[Raw records]

::::::

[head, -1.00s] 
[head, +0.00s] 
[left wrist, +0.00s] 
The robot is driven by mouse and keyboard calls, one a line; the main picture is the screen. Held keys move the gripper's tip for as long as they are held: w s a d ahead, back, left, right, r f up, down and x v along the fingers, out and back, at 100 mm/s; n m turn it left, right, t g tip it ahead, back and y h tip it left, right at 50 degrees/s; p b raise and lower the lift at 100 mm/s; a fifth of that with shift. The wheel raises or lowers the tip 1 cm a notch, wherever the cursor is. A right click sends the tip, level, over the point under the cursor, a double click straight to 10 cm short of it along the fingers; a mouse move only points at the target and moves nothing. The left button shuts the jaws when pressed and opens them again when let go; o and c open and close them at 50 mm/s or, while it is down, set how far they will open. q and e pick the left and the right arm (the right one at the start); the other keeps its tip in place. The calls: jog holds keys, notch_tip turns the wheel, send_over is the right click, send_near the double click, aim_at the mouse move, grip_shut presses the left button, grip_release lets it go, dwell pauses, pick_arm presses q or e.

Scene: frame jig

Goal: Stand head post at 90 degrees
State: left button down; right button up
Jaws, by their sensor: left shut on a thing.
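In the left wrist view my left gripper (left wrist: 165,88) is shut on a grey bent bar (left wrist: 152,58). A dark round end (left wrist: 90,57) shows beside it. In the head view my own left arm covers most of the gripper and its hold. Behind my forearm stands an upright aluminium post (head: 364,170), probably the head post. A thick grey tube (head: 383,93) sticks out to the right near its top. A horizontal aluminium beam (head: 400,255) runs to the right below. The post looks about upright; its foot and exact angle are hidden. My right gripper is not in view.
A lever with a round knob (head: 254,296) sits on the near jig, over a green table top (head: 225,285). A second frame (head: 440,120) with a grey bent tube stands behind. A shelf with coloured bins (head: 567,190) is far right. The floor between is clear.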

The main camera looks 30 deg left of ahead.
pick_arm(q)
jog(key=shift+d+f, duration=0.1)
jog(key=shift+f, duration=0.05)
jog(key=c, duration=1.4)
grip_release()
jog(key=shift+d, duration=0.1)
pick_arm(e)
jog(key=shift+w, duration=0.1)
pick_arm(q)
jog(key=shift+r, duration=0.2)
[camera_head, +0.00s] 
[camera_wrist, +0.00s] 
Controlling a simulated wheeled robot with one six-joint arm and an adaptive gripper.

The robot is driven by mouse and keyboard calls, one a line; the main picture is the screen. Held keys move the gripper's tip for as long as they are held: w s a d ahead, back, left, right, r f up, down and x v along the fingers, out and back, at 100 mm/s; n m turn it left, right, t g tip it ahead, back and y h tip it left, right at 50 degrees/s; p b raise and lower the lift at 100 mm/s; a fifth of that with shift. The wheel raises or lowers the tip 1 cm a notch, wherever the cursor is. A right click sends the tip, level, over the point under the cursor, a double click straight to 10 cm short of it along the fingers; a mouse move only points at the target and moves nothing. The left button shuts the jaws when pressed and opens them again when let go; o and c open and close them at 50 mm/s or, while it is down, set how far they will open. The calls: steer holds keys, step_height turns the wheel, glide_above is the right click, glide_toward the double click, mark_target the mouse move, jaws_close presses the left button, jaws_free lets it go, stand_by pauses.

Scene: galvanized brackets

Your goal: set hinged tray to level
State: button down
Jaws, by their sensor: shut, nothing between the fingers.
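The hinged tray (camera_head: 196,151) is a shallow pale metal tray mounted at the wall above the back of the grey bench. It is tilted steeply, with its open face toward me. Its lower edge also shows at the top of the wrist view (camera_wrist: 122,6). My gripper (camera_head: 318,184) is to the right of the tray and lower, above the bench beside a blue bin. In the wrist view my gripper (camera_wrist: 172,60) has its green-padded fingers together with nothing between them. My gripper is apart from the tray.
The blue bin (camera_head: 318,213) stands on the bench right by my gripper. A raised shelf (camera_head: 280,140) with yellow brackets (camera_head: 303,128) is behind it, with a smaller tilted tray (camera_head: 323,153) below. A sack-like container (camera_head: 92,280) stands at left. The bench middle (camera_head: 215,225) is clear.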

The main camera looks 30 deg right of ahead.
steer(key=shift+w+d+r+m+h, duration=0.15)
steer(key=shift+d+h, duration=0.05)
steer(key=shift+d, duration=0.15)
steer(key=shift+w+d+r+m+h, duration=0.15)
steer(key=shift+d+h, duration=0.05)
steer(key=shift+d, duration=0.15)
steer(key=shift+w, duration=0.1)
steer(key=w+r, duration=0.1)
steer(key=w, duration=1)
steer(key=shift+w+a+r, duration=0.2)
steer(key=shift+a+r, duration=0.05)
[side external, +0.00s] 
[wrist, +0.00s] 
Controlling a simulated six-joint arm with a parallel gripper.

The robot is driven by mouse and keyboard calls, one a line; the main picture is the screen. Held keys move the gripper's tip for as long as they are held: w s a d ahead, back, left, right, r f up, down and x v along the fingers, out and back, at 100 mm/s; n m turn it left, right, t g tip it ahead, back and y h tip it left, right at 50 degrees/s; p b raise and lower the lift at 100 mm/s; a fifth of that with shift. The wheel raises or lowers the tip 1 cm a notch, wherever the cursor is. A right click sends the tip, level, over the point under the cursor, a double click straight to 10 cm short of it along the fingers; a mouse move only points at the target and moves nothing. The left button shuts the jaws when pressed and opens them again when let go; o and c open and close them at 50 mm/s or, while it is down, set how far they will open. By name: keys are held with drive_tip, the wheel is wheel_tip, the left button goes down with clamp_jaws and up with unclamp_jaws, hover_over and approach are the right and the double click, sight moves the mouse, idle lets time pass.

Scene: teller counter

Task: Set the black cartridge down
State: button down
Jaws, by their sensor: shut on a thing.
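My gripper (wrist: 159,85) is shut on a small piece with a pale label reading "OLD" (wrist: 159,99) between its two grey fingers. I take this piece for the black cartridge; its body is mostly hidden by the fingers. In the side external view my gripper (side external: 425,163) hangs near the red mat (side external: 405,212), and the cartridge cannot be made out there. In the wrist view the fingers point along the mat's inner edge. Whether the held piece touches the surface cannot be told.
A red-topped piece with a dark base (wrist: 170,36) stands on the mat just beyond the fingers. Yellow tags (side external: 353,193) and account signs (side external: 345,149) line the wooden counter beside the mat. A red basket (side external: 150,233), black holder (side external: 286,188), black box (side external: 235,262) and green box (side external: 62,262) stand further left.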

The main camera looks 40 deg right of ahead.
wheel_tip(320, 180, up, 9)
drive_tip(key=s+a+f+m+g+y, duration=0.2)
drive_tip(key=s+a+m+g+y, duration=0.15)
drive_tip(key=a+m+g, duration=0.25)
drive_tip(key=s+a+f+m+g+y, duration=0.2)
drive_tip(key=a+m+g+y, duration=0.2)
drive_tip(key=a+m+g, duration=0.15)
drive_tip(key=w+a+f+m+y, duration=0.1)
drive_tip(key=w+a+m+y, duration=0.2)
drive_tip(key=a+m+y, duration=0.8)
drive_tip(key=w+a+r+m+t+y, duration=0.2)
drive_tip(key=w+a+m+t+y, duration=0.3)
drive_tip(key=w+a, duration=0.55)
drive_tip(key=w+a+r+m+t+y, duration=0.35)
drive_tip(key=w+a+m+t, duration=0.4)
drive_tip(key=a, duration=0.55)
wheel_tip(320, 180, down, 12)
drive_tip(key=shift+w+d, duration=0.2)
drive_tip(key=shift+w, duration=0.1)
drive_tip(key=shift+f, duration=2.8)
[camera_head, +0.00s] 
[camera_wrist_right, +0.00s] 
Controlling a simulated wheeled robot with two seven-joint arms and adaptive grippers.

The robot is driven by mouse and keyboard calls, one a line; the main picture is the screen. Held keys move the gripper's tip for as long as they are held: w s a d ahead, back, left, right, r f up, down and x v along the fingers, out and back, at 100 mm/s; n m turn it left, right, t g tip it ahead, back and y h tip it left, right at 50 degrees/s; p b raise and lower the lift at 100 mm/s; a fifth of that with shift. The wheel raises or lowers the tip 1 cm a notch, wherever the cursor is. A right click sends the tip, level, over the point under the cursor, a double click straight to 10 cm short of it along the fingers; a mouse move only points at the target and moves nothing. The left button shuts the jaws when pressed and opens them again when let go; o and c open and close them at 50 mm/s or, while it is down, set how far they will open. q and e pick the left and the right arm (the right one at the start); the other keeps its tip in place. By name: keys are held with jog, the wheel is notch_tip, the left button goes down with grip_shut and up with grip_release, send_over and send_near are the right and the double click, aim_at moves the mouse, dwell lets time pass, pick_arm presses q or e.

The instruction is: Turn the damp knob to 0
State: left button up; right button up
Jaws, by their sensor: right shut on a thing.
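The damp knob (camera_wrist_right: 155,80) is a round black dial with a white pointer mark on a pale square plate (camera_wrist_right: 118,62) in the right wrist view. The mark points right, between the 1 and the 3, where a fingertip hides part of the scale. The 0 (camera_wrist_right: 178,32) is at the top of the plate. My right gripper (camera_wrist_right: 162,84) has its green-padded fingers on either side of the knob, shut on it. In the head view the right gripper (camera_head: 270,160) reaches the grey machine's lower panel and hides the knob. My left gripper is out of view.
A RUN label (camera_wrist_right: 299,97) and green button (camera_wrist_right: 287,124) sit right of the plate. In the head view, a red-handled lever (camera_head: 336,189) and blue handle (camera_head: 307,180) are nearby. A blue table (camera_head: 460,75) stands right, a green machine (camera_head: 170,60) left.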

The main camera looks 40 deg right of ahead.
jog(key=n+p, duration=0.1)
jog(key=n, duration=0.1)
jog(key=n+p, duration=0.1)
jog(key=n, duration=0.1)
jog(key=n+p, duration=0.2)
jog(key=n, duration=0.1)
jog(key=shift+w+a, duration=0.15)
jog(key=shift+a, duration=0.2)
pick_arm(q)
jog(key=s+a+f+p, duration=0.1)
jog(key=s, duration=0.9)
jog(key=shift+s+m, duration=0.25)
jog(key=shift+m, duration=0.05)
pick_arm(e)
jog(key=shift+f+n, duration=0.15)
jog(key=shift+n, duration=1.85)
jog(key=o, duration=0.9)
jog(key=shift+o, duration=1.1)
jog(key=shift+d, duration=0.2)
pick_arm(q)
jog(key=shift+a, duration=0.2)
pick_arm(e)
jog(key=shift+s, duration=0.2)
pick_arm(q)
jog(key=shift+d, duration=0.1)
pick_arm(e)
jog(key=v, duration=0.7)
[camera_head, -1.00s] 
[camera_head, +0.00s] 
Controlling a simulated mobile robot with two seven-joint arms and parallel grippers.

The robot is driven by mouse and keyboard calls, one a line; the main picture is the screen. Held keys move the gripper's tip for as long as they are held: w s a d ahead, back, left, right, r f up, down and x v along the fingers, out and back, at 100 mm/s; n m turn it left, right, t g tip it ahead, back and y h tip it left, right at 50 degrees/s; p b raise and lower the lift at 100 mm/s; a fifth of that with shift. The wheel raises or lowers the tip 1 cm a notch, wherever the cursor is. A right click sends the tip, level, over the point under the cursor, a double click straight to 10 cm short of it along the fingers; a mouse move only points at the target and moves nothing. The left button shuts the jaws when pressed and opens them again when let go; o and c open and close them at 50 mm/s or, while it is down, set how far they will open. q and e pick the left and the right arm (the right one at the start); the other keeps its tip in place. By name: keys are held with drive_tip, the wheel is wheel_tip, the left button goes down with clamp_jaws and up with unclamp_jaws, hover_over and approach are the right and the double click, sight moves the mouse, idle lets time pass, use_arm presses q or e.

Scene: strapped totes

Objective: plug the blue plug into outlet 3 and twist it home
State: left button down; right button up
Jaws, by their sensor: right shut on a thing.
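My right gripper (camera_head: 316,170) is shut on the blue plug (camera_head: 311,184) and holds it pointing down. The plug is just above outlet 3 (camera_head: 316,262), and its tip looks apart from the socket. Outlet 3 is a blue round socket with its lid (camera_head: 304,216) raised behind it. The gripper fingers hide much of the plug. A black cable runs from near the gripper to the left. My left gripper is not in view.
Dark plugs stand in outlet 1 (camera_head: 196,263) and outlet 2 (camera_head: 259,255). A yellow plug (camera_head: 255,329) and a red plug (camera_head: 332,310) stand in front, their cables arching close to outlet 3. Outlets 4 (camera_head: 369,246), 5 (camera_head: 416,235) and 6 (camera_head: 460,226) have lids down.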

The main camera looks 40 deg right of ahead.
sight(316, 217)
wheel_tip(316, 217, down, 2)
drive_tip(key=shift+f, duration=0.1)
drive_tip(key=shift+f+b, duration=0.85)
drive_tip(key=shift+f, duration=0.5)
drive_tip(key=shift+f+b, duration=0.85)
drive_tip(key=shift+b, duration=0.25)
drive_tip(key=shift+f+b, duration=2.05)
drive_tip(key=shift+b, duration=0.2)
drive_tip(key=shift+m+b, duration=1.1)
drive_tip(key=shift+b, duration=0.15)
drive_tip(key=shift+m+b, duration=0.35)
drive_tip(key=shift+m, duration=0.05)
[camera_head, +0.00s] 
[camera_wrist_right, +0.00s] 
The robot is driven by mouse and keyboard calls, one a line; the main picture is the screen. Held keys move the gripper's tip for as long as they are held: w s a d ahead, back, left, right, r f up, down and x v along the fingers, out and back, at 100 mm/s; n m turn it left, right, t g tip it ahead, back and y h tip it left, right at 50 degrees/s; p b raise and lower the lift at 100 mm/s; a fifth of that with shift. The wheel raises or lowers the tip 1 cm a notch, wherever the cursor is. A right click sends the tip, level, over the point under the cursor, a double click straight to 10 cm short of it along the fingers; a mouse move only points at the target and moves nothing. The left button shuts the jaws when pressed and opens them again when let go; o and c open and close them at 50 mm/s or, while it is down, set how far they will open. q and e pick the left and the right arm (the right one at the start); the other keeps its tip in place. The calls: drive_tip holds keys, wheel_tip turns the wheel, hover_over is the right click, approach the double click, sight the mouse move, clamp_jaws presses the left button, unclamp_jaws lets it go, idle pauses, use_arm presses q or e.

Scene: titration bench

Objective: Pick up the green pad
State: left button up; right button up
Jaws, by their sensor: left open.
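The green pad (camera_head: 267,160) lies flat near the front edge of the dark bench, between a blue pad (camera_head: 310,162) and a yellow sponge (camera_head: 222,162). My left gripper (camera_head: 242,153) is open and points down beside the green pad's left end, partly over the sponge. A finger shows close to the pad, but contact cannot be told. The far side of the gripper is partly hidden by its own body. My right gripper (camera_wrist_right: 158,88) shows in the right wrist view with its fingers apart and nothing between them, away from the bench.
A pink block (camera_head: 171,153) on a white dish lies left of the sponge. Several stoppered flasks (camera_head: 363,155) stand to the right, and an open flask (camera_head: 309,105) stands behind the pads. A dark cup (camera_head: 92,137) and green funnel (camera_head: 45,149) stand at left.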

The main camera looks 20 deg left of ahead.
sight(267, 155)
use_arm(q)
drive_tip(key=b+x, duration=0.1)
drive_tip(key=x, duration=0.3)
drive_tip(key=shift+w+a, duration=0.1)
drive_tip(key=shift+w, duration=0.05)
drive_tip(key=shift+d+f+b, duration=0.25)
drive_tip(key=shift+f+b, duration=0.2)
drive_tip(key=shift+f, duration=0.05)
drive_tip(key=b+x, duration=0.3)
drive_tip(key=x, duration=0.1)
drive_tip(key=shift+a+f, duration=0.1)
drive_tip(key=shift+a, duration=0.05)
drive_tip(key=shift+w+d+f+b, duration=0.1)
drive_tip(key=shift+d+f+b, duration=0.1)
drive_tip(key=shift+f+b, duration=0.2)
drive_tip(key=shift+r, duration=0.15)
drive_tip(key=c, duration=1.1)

::::::

= EXERCISE DESCRIPTION =
Write out only the lines that run from the line containing "Scene: teller counter" through the line containing "Controlling a simulated wheeled robot with two", both included, exactly as they appear above.

= CORRECT RESPONSE =
Scene: teller counter

Task: Set the black cartridge down
State: button down
Jaws, by their sensor: shut on a thing.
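My gripper (wrist: 159,85) is shut on a small piece with a pale label reading "OLD" (wrist: 159,99) between its two grey fingers. I take this piece for the black cartridge; its body is mostly hidden by the fingers. In the side external view my gripper (side external: 425,163) hangs near the red mat (side external: 405,212), and the cartridge cannot be made out there. In the wrist view the fingers point along the mat's inner edge. Whether the held piece touches the surface cannot be told.
A red-topped piece with a dark base (wrist: 170,36) stands on the mat just beyond the fingers. Yellow tags (side external: 353,193) and account signs (side external: 345,149) line the wooden counter beside the mat. A red basket (side external: 150,233), black holder (side external: 286,188), black box (side external: 235,262) and green box (side external: 62,262) stand further left.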

The main camera looks 40 deg right of ahead.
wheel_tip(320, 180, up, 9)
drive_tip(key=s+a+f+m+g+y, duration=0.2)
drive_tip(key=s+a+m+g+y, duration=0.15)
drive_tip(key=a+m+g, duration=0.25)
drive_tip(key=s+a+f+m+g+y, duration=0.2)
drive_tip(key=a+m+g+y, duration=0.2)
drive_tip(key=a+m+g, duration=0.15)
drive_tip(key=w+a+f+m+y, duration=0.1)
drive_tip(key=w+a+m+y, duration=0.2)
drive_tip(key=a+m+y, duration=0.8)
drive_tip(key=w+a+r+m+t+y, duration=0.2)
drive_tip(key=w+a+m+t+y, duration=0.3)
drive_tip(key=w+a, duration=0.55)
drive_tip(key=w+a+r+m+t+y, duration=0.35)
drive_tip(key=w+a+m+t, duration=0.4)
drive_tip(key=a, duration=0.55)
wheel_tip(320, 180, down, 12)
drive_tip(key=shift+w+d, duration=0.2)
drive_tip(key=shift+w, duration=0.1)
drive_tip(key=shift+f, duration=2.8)
[camera_head, +0.00s] 
[camera_wrist_right, +0.00s] 
Controlling a simulated wheeled robot with two seven-joint arms and adaptive grippers.

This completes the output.